- **Supplied data**:

## Start

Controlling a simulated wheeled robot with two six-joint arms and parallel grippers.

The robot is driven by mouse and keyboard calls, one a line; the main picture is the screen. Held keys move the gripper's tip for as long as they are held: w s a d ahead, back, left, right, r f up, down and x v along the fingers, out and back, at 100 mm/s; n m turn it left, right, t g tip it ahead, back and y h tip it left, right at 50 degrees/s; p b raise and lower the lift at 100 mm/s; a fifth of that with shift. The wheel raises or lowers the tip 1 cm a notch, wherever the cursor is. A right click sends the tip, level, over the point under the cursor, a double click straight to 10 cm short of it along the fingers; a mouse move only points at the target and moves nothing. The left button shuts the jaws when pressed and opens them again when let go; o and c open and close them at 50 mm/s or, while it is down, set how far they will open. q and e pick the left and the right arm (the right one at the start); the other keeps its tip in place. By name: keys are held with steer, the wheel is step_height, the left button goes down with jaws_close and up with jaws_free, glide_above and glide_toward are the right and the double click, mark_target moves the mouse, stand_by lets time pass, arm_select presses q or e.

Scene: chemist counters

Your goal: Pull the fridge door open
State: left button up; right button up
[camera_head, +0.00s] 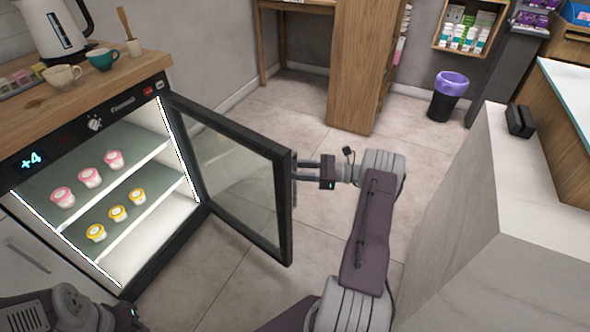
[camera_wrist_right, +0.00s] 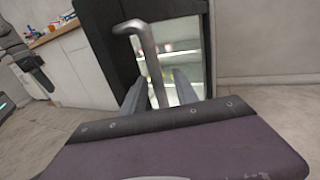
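The fridge (camera_head: 150,95) stands at the left, lit inside, with its dark-framed glass door (camera_head: 240,175) swung wide open into the room. My right gripper (camera_head: 303,171) is at the outer face of the door, near its free edge. In the right wrist view the grey bar handle (camera_wrist_right: 150,55) stands between my two fingers (camera_wrist_right: 160,88), which are apart with gaps beside the bar. Part of my left gripper (camera_head: 130,314) shows at the bottom left, away from the door; its fingers cannot be made out.
Pink-topped cups (camera_head: 90,177) and yellow-topped cups (camera_head: 117,213) stand on the fridge shelves. A kettle (camera_head: 52,27) and mugs (camera_head: 103,59) are on the wooden top. A pale counter (camera_head: 535,205) stands at right, a bin (camera_head: 446,100) behind. Floor (camera_head: 240,285) around the door is clear.

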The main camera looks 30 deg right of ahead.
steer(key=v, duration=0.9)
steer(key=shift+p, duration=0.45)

## End

- **What is being asked**: Copy out every line of the listing that includes the string "button".

- **Full response**:
The robot is driven by mouse and keyboard calls, one a line; the main picture is the screen. Held keys move the gripper's tip for as long as they are held: w s a d ahead, back, left, right, r f up, down and x v along the fingers, out and back, at 100 mm/s; n m turn it left, right, t g tip it ahead, back and y h tip it left, right at 50 degrees/s; p b raise and lower the lift at 100 mm/s; a fifth of that with shift. The wheel raises or lowers the tip 1 cm a notch, wherever the cursor is. A right click sends the tip, level, over the point under the cursor, a double click straight to 10 cm short of it along the fingers; a mouse move only points at the target and moves nothing. The left button shuts the jaws when pressed and opens them again when let go; o and c open and close them at 50 mm/s or, while it is down, set how far they will open. q and e pick the left and the right arm (the right one at the start); the other keeps its tip in place. By name: keys are held with steer, the wheel is step_height, the left button goes down with jaws_close and up with jaws_free, glide_above and glide_toward are the right and the double click, mark_target moves the mouse, stand_by lets time pass, arm_select presses q or e.
State: left button up; right button up

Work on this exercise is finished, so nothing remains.